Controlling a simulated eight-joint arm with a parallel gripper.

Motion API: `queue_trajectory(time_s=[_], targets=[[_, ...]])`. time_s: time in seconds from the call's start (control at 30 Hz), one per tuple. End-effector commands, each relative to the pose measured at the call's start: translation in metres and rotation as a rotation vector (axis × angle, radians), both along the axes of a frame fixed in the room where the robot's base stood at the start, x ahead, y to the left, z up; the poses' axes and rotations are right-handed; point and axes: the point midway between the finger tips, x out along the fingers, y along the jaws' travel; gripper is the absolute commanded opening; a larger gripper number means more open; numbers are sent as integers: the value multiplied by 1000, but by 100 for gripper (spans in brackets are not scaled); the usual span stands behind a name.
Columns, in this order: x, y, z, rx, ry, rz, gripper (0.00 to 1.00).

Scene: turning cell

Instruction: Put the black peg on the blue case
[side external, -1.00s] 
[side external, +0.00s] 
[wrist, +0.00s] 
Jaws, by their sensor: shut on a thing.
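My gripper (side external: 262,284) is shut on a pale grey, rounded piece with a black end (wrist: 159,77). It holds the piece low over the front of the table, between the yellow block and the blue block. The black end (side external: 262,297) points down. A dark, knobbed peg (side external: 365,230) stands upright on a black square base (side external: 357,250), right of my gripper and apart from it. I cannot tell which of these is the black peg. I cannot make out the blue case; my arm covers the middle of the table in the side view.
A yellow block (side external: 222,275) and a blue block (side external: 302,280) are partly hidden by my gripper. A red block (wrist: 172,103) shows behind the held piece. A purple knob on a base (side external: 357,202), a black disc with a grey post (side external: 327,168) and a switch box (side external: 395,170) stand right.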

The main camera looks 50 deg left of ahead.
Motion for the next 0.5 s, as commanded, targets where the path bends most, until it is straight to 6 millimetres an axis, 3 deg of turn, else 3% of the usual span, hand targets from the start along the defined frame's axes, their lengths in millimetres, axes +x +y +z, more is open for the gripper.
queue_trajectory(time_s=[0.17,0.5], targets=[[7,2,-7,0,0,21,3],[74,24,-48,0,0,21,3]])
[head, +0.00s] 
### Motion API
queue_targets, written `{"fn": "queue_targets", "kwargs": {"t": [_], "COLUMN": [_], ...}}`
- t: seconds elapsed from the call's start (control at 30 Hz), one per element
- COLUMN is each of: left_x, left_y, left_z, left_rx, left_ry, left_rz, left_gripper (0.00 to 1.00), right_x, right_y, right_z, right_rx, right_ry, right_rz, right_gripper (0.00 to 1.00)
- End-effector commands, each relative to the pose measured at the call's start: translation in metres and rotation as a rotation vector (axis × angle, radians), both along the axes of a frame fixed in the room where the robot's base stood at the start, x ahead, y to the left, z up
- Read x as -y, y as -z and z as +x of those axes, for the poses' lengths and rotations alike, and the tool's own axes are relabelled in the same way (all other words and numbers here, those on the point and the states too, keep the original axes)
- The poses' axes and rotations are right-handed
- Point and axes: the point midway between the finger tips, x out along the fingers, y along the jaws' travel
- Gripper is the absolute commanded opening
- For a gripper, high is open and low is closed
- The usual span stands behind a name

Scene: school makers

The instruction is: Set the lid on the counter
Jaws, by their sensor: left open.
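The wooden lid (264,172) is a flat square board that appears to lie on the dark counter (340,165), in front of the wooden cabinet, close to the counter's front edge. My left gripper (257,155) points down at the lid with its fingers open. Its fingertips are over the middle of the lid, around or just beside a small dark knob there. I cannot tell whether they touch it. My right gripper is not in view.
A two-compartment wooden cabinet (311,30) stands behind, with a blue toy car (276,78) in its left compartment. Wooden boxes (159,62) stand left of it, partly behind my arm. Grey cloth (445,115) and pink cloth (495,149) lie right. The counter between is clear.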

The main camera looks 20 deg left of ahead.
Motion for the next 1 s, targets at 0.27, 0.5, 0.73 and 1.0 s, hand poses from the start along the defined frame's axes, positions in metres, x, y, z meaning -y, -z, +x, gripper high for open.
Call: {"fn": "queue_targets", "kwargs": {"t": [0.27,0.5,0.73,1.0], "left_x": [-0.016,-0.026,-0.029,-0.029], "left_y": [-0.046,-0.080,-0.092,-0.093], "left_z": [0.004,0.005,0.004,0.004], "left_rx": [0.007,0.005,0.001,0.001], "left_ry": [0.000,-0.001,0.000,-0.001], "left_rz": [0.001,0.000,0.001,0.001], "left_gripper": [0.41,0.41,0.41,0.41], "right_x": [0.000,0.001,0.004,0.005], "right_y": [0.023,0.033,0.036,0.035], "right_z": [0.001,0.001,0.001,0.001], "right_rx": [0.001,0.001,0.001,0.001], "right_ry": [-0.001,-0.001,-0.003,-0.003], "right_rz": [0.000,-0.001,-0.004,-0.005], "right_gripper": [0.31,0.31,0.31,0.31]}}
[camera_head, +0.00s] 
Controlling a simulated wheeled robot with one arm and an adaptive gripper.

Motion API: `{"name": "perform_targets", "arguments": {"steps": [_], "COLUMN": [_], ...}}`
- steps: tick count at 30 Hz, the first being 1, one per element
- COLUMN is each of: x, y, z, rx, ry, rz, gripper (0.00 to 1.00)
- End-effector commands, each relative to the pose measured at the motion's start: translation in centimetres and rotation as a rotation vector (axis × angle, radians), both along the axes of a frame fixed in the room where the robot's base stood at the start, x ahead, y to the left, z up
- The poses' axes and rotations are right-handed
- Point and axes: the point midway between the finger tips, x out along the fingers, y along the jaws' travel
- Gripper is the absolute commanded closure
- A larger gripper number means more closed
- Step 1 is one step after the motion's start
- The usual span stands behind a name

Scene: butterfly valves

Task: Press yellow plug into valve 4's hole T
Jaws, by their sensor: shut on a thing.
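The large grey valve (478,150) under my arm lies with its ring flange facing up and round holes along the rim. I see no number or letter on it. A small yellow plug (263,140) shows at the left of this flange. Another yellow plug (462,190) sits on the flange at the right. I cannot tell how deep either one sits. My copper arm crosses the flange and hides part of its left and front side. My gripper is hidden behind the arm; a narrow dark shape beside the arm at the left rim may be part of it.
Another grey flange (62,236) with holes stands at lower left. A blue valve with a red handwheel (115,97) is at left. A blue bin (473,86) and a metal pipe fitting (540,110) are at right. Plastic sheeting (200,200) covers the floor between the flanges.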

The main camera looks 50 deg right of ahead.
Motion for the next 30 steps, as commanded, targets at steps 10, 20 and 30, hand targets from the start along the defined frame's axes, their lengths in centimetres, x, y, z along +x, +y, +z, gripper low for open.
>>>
-=-=-=-=-
Copy every line verbatim.

FULL SOLUTION =
Controlling a simulated eight-joint arm with a parallel gripper.

Motion API: `queue_trajectory(time_s=[_], targets=[[_, ...]])`. time_s: time in seconds from the call's start (control at 30 Hz), one per tuple. End-effector commands, each relative to the pose measured at the call's start: translation in metres and rotation as a rotation vector (axis × angle, radians), both along the axes of a frame fixed in the room where the robot's base stood at the start, x ahead, y to the left, z up; the poses' axes and rotations are right-handed; point and axes: the point midway between the finger tips, x out along the fingers, y along the jaws' travel; gripper is the absolute commanded opening; a larger gripper number means more open; numbers are sent as integers: the value multiplied by 1000, but by 100 for gripper (spans in brackets are not scaled); the usual span stands behind a name.
Columns, in this order: x, y, z, rx, ry, rz, gripper (0.00 to 1.00).

Scene: turning cell

Instruction: Put the black peg on the blue case
[side external, -1.00s] 
[side external, +0.00s] 
[wrist, +0.00s] 
Jaws, by their sensor: shut on a thing.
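My gripper (side external: 262,284) is shut on a pale grey, rounded piece with a black end (wrist: 159,77). It holds the piece low over the front of the table, between the yellow block and the blue block. The black end (side external: 262,297) points down. A dark, knobbed peg (side external: 365,230) stands upright on a black square base (side external: 357,250), right of my gripper and apart from it. I cannot tell which of these is the black peg. I cannot make out the blue case; my arm covers the middle of the table in the side view.
A yellow block (side external: 222,275) and a blue block (side external: 302,280) are partly hidden by my gripper. A red block (wrist: 172,103) shows behind the held piece. A purple knob on a base (side external: 357,202), a black disc with a grey post (side external: 327,168) and a switch box (side external: 395,170) stand right.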

The main camera looks 50 deg left of ahead.
Motion for the next 0.5 s, as commanded, targets where the path bends most, until it is straight to 6 millimetres an axis, 3 deg of turn, else 3% of the usual span, hand targets from the start along the defined frame's axes, their lengths in millimetres, axes +x +y +z, more is open for the gripper.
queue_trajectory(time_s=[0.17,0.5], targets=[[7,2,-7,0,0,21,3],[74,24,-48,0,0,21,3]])
[head, +0.00s] 
### Motion API
queue_targets, written `{"fn": "queue_targets", "kwargs": {"t": [_], "COLUMN": [_], ...}}`
- t: seconds elapsed from the call's start (control at 30 Hz), one per element
- COLUMN is each of: left_x, left_y, left_z, left_rx, left_ry, left_rz, left_gripper (0.00 to 1.00), right_x, right_y, right_z, right_rx, right_ry, right_rz, right_gripper (0.00 to 1.00)
- End-effector commands, each relative to the pose measured at the call's start: translation in metres and rotation as a rotation vector (axis × angle, radians), both along the axes of a frame fixed in the room where the robot's base stood at the start, x ahead, y to the left, z up
- Read x as -y, y as -z and z as +x of those axes, for the poses' lengths and rotations alike, and the tool's own axes are relabelled in the same way (all other words and numbers here, those on the point and the states too, keep the original axes)
- The poses' axes and rotations are right-handed
- Point and axes: the point midway between the finger tips, x out along the fingers, y along the jaws' travel
- Gripper is the absolute commanded opening
- For a gripper, high is open and low is closed
- The usual span stands behind a name

Scene: school makers

The instruction is: Set the lid on the counter
Jaws, by their sensor: left open.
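The wooden lid (264,172) is a flat square board that appears to lie on the dark counter (340,165), in front of the wooden cabinet, close to the counter's front edge. My left gripper (257,155) points down at the lid with its fingers open. Its fingertips are over the middle of the lid, around or just beside a small dark knob there. I cannot tell whether they touch it. My right gripper is not in view.
A two-compartment wooden cabinet (311,30) stands behind, with a blue toy car (276,78) in its left compartment. Wooden boxes (159,62) stand left of it, partly behind my arm. Grey cloth (445,115) and pink cloth (495,149) lie right. The counter between is clear.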

The main camera looks 20 deg left of ahead.
Motion for the next 1 s, targets at 0.27, 0.5, 0.73 and 1.0 s, hand poses from the start along the defined frame's axes, positions in metres, x, y, z meaning -y, -z, +x, gripper high for open.
Call: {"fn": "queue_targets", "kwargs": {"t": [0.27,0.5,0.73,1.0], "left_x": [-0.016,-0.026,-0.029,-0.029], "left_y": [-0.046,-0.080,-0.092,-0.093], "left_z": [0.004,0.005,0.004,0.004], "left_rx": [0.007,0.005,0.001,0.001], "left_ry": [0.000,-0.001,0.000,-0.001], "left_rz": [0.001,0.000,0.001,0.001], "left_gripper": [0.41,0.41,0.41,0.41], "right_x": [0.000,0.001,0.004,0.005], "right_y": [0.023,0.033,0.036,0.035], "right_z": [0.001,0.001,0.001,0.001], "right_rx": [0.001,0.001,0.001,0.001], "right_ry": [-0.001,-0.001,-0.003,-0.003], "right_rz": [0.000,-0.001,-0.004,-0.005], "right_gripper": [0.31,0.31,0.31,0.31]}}
[camera_head, +0.00s] 
Controlling a simulated wheeled robot with one arm and an adaptive gripper.

Motion API: `{"name": "perform_targets", "arguments": {"steps": [_], "COLUMN": [_], ...}}`
- steps: tick count at 30 Hz, the first being 1, one per element
- COLUMN is each of: x, y, z, rx, ry, rz, gripper (0.00 to 1.00)
- End-effector commands, each relative to the pose measured at the motion's start: translation in centimetres and rotation as a rotation vector (axis × angle, radians), both along the axes of a frame fixed in the room where the robot's base stood at the start, x ahead, y to the left, z up
- The poses' axes and rotations are right-handed
- Point and axes: the point midway between the finger tips, x out along the fingers, y along the jaws' travel
- Gripper is the absolute commanded closure
- A larger gripper number means more closed
- Step 1 is one step after the motion's start
- The usual span stands behind a name

Scene: butterfly valves

Task: Press yellow plug into valve 4's hole T
Jaws, by their sensor: shut on a thing.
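The large grey valve (478,150) under my arm lies with its ring flange facing up and round holes along the rim. I see no number or letter on it. A small yellow plug (263,140) shows at the left of this flange. Another yellow plug (462,190) sits on the flange at the right. I cannot tell how deep either one sits. My copper arm crosses the flange and hides part of its left and front side. My gripper is hidden behind the arm; a narrow dark shape beside the arm at the left rim may be part of it.
Another grey flange (62,236) with holes stands at lower left. A blue valve with a red handwheel (115,97) is at left. A blue bin (473,86) and a metal pipe fitting (540,110) are at right. Plastic sheeting (200,200) covers the floor between the flanges.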

The main camera looks 50 deg right of ahead.
Motion for the next 30 steps, as commanded, targets at steps 10, 20 and 30, hand targets from the start along the defined frame's axes, their lengths in centimetres, x, y, z along +x, +y, +z, gripper low for open.
>>>

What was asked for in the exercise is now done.